# Objective:
Transcribe only the lines of the listing below from the one holding "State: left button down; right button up" through the one holding "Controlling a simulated", inclusive, without any change.
── Records to process ──
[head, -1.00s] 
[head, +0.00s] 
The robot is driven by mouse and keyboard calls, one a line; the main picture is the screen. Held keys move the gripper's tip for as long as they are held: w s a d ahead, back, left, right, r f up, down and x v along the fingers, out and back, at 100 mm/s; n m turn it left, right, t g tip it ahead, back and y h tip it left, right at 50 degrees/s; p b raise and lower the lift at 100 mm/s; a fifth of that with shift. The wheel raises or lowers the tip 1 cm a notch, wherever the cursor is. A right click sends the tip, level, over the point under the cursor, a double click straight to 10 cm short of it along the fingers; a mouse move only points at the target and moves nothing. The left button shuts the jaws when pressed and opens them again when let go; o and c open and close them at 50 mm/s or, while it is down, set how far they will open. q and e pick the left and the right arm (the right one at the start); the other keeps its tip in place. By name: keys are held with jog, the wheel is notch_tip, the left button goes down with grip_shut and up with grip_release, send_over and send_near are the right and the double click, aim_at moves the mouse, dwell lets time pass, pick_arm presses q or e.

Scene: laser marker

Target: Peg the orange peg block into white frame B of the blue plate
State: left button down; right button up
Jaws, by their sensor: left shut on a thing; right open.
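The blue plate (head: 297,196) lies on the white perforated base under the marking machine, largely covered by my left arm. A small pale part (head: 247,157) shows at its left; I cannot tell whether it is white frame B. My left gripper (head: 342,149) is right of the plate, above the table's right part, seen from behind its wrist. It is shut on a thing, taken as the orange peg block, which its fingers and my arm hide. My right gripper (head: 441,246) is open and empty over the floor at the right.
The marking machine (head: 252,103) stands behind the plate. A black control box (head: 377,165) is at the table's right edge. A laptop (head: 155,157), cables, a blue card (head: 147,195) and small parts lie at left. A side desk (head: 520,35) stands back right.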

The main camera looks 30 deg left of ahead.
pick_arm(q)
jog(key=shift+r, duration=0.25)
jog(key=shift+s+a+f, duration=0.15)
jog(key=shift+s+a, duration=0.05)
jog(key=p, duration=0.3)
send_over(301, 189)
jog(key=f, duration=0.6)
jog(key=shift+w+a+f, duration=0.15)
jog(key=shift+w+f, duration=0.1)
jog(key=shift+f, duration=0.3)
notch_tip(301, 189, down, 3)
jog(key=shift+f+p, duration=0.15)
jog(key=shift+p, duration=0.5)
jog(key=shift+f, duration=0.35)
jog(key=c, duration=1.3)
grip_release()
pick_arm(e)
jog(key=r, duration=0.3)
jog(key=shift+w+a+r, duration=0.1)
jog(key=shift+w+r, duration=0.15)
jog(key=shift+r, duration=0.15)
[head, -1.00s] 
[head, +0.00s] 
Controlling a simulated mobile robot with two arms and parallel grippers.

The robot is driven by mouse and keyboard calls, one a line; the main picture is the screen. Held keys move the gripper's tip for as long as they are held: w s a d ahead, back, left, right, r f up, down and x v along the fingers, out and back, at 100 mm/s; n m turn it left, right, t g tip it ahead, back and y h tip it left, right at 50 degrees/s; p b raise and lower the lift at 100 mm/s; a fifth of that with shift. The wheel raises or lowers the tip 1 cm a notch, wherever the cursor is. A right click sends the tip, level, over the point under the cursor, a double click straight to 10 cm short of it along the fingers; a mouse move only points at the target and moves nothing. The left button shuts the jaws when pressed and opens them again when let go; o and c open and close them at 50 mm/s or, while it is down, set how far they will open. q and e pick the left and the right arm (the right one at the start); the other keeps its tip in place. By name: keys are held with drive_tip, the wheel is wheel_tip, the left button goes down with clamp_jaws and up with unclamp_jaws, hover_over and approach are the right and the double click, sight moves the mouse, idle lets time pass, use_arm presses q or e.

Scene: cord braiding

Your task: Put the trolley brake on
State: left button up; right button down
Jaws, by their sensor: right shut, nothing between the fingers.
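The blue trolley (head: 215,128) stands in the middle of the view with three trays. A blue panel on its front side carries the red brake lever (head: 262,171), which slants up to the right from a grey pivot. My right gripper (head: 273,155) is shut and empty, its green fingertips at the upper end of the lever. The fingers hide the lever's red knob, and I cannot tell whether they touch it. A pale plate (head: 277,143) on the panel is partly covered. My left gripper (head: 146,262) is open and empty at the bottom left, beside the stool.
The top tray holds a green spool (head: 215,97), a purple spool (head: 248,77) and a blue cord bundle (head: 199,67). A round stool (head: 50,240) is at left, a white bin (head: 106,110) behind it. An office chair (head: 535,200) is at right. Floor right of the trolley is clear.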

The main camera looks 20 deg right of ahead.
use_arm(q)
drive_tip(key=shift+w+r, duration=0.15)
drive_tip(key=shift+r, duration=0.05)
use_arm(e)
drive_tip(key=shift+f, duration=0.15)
───
# Result for this exercise:
State: left button down; right button up
Jaws, by their sensor: left shut on a thing; right open.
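The blue plate (head: 297,196) lies on the white perforated base under the marking machine, largely covered by my left arm. A small pale part (head: 247,157) shows at its left; I cannot tell whether it is white frame B. My left gripper (head: 342,149) is right of the plate, above the table's right part, seen from behind its wrist. It is shut on a thing, taken as the orange peg block, which its fingers and my arm hide. My right gripper (head: 441,246) is open and empty over the floor at the right.
The marking machine (head: 252,103) stands behind the plate. A black control box (head: 377,165) is at the table's right edge. A laptop (head: 155,157), cables, a blue card (head: 147,195) and small parts lie at left. A side desk (head: 520,35) stands back right.

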The main camera looks 30 deg left of ahead.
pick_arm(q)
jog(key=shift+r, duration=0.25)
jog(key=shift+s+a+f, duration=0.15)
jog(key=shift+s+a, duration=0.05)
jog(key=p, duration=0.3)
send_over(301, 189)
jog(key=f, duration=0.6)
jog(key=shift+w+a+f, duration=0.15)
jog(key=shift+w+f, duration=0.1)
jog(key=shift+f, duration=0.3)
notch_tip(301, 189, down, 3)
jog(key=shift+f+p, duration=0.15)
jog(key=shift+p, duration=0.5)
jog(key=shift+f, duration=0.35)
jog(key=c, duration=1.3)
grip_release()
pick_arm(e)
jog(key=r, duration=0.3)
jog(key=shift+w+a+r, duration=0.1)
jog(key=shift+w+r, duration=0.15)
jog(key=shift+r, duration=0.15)
[head, -1.00s] 
[head, +0.00s] 
Controlling a simulated mobile robot with two arms and parallel grippers.

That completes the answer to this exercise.